--- Begin DATA SECTION ---
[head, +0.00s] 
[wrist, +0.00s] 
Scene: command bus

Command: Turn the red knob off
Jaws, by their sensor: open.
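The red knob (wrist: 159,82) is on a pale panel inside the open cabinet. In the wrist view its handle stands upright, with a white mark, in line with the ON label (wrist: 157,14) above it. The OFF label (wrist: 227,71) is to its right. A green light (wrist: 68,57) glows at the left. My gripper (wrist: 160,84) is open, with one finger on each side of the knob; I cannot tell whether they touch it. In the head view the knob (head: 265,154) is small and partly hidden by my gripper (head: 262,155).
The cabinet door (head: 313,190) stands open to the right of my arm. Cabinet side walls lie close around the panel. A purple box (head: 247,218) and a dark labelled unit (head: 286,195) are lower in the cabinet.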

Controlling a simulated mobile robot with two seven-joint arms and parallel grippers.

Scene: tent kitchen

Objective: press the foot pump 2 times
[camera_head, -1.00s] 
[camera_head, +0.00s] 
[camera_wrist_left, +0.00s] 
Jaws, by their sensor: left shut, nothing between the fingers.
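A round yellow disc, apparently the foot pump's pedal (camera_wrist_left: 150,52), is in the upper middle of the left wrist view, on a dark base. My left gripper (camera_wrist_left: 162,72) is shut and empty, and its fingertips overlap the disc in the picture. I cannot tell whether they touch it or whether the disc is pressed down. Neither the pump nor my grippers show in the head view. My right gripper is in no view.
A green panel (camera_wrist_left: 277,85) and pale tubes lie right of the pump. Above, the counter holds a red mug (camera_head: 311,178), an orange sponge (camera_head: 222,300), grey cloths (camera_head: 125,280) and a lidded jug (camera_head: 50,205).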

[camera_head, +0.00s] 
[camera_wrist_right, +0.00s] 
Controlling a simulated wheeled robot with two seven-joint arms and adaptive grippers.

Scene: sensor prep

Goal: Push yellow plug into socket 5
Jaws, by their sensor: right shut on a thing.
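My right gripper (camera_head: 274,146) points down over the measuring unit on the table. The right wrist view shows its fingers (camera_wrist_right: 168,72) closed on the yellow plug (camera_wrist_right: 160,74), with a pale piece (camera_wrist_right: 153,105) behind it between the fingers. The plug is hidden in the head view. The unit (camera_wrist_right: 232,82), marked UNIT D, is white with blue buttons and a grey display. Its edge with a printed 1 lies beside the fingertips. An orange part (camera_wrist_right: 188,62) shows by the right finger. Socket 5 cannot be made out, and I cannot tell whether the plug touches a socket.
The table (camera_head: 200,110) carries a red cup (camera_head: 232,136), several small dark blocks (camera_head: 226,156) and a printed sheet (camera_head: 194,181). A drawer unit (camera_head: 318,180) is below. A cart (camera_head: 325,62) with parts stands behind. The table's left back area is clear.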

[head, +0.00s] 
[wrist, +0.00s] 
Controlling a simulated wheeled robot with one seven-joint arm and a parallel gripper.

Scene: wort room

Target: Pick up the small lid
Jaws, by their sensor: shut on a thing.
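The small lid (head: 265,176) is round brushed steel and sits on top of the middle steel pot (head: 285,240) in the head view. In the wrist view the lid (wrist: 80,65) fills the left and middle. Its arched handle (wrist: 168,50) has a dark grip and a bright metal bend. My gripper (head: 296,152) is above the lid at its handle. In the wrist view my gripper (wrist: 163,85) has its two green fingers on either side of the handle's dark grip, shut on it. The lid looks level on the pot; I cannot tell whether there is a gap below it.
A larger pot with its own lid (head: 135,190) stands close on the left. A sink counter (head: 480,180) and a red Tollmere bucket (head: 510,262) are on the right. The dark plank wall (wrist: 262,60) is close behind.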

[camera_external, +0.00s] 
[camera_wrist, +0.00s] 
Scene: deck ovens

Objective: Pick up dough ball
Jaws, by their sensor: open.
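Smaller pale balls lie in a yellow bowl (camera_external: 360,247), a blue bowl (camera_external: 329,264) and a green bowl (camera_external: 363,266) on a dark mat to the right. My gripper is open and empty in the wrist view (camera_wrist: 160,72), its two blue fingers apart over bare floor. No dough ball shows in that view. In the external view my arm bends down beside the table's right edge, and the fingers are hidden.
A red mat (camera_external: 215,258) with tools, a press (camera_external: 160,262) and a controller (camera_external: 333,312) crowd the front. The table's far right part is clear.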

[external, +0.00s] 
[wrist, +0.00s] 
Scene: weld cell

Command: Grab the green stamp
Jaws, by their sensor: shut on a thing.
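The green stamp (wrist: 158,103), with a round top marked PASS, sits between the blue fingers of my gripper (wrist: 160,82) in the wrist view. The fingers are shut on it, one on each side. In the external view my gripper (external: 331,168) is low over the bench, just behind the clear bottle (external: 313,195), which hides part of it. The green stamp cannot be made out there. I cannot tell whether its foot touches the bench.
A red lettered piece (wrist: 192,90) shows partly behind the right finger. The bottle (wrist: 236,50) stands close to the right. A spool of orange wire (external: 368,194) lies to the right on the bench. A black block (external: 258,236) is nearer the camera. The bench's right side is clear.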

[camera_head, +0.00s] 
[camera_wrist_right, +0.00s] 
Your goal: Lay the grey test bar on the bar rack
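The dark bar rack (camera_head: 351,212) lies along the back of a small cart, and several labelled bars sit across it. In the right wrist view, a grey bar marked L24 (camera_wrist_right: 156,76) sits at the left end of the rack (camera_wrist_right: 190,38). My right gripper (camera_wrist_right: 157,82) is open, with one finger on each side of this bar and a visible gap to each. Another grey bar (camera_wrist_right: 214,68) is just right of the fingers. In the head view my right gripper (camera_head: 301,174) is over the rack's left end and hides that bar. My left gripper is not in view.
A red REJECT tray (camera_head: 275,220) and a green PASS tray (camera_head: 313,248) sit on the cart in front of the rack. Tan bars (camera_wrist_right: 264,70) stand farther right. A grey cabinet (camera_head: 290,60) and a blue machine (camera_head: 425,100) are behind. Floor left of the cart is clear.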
--- End DATA SECTION ---
EXERCISE DIRECTIONS: Copy out the material above in its entirety. Every detail must match.

FULL SOLUTION:
[head, +0.00s] 
[wrist, +0.00s] 
Scene: command bus

Command: Turn the red knob off
Jaws, by their sensor: open.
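The red knob (wrist: 159,82) is on a pale panel inside the open cabinet. In the wrist view its handle stands upright, with a white mark, in line with the ON label (wrist: 157,14) above it. The OFF label (wrist: 227,71) is to its right. A green light (wrist: 68,57) glows at the left. My gripper (wrist: 160,84) is open, with one finger on each side of the knob; I cannot tell whether they touch it. In the head view the knob (head: 265,154) is small and partly hidden by my gripper (head: 262,155).
The cabinet door (head: 313,190) stands open to the right of my arm. Cabinet side walls lie close around the panel. A purple box (head: 247,218) and a dark labelled unit (head: 286,195) are lower in the cabinet.

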Controlling a simulated mobile robot with two seven-joint arms and parallel grippers.

Scene: tent kitchen

Objective: press the foot pump 2 times
[camera_head, -1.00s] 
[camera_head, +0.00s] 
[camera_wrist_left, +0.00s] 
Jaws, by their sensor: left shut, nothing between the fingers.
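A round yellow disc, apparently the foot pump's pedal (camera_wrist_left: 150,52), is in the upper middle of the left wrist view, on a dark base. My left gripper (camera_wrist_left: 162,72) is shut and empty, and its fingertips overlap the disc in the picture. I cannot tell whether they touch it or whether the disc is pressed down. Neither the pump nor my grippers show in the head view. My right gripper is in no view.
A green panel (camera_wrist_left: 277,85) and pale tubes lie right of the pump. Above, the counter holds a red mug (camera_head: 311,178), an orange sponge (camera_head: 222,300), grey cloths (camera_head: 125,280) and a lidded jug (camera_head: 50,205).

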[camera_head, +0.00s] 
[camera_wrist_right, +0.00s] 
Controlling a simulated wheeled robot with two seven-joint arms and adaptive grippers.

Scene: sensor prep

Goal: Push yellow plug into socket 5
Jaws, by their sensor: right shut on a thing.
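My right gripper (camera_head: 274,146) points down over the measuring unit on the table. The right wrist view shows its fingers (camera_wrist_right: 168,72) closed on the yellow plug (camera_wrist_right: 160,74), with a pale piece (camera_wrist_right: 153,105) behind it between the fingers. The plug is hidden in the head view. The unit (camera_wrist_right: 232,82), marked UNIT D, is white with blue buttons and a grey display. Its edge with a printed 1 lies beside the fingertips. An orange part (camera_wrist_right: 188,62) shows by the right finger. Socket 5 cannot be made out, and I cannot tell whether the plug touches a socket.
The table (camera_head: 200,110) carries a red cup (camera_head: 232,136), several small dark blocks (camera_head: 226,156) and a printed sheet (camera_head: 194,181). A drawer unit (camera_head: 318,180) is below. A cart (camera_head: 325,62) with parts stands behind. The table's left back area is clear.

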[head, +0.00s] 
[wrist, +0.00s] 
Controlling a simulated wheeled robot with one seven-joint arm and a parallel gripper.

Scene: wort room

Target: Pick up the small lid
Jaws, by their sensor: shut on a thing.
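The small lid (head: 265,176) is round brushed steel and sits on top of the middle steel pot (head: 285,240) in the head view. In the wrist view the lid (wrist: 80,65) fills the left and middle. Its arched handle (wrist: 168,50) has a dark grip and a bright metal bend. My gripper (head: 296,152) is above the lid at its handle. In the wrist view my gripper (wrist: 163,85) has its two green fingers on either side of the handle's dark grip, shut on it. The lid looks level on the pot; I cannot tell whether there is a gap below it.
A larger pot with its own lid (head: 135,190) stands close on the left. A sink counter (head: 480,180) and a red Tollmere bucket (head: 510,262) are on the right. The dark plank wall (wrist: 262,60) is close behind.

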[camera_external, +0.00s] 
[camera_wrist, +0.00s] 
Scene: deck ovens

Objective: Pick up dough ball
Jaws, by their sensor: open.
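Smaller pale balls lie in a yellow bowl (camera_external: 360,247), a blue bowl (camera_external: 329,264) and a green bowl (camera_external: 363,266) on a dark mat to the right. My gripper is open and empty in the wrist view (camera_wrist: 160,72), its two blue fingers apart over bare floor. No dough ball shows in that view. In the external view my arm bends down beside the table's right edge, and the fingers are hidden.
A red mat (camera_external: 215,258) with tools, a press (camera_external: 160,262) and a controller (camera_external: 333,312) crowd the front. The table's far right part is clear.

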[external, +0.00s] 
[wrist, +0.00s] 
Scene: weld cell

Command: Grab the green stamp
Jaws, by their sensor: shut on a thing.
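The green stamp (wrist: 158,103), with a round top marked PASS, sits between the blue fingers of my gripper (wrist: 160,82) in the wrist view. The fingers are shut on it, one on each side. In the external view my gripper (external: 331,168) is low over the bench, just behind the clear bottle (external: 313,195), which hides part of it. The green stamp cannot be made out there. I cannot tell whether its foot touches the bench.
A red lettered piece (wrist: 192,90) shows partly behind the right finger. The bottle (wrist: 236,50) stands close to the right. A spool of orange wire (external: 368,194) lies to the right on the bench. A black block (external: 258,236) is nearer the camera. The bench's right side is clear.

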[camera_head, +0.00s] 
[camera_wrist_right, +0.00s] 
Your goal: Lay the grey test bar on the bar rack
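The dark bar rack (camera_head: 351,212) lies along the back of a small cart, and several labelled bars sit across it. In the right wrist view, a grey bar marked L24 (camera_wrist_right: 156,76) sits at the left end of the rack (camera_wrist_right: 190,38). My right gripper (camera_wrist_right: 157,82) is open, with one finger on each side of this bar and a visible gap to each. Another grey bar (camera_wrist_right: 214,68) is just right of the fingers. In the head view my right gripper (camera_head: 301,174) is over the rack's left end and hides that bar. My left gripper is not in view.
A red REJECT tray (camera_head: 275,220) and a green PASS tray (camera_head: 313,248) sit on the cart in front of the rack. Tan bars (camera_wrist_right: 264,70) stand farther right. A grey cabinet (camera_head: 290,60) and a blue machine (camera_head: 425,100) are behind. Floor left of the cart is clear.

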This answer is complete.